- _STATED EXERCISE_
Copy, character for character, the lines running from the one with "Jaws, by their" to the one with "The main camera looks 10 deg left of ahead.", ends included. Leave out every other line.
------ DATASET CONTENT
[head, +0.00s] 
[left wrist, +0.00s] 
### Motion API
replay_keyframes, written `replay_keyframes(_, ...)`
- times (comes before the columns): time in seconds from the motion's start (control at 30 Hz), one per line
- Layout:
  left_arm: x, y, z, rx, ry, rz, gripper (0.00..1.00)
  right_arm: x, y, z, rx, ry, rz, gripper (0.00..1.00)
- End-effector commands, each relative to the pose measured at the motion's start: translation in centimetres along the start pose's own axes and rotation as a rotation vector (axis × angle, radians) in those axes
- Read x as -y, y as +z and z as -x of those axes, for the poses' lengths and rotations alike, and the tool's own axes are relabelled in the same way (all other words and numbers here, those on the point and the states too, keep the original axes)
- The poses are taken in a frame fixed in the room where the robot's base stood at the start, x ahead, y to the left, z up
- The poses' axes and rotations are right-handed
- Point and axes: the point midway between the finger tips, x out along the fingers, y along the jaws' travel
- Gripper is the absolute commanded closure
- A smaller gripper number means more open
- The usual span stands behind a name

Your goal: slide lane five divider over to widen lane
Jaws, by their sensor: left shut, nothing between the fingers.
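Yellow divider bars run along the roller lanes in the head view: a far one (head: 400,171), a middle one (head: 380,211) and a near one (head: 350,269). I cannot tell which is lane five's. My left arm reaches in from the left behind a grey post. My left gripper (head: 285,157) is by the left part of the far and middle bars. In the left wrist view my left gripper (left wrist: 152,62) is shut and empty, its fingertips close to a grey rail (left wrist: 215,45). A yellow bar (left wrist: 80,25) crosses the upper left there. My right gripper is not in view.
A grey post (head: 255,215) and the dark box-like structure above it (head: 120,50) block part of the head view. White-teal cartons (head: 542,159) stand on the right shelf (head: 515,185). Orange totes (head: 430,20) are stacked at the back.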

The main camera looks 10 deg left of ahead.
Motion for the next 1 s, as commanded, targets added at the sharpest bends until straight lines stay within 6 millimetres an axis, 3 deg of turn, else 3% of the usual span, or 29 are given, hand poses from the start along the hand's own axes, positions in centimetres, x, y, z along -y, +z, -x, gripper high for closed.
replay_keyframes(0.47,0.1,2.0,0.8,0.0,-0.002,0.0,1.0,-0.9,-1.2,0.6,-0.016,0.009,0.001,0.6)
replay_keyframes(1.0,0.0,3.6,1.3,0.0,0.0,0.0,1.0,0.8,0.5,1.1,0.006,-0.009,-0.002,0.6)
------------
- _TASK RESULT_
Jaws, by their sensor: left shut, nothing between the fingers.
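Yellow divider bars run along the roller lanes in the head view: a far one (head: 400,171), a middle one (head: 380,211) and a near one (head: 350,269). I cannot tell which is lane five's. My left arm reaches in from the left behind a grey post. My left gripper (head: 285,157) is by the left part of the far and middle bars. In the left wrist view my left gripper (left wrist: 152,62) is shut and empty, its fingertips close to a grey rail (left wrist: 215,45). A yellow bar (left wrist: 80,25) crosses the upper left there. My right gripper is not in view.
A grey post (head: 255,215) and the dark box-like structure above it (head: 120,50) block part of the head view. White-teal cartons (head: 542,159) stand on the right shelf (head: 515,185). Orange totes (head: 430,20) are stacked at the back.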

The main camera looks 10 deg left of ahead.

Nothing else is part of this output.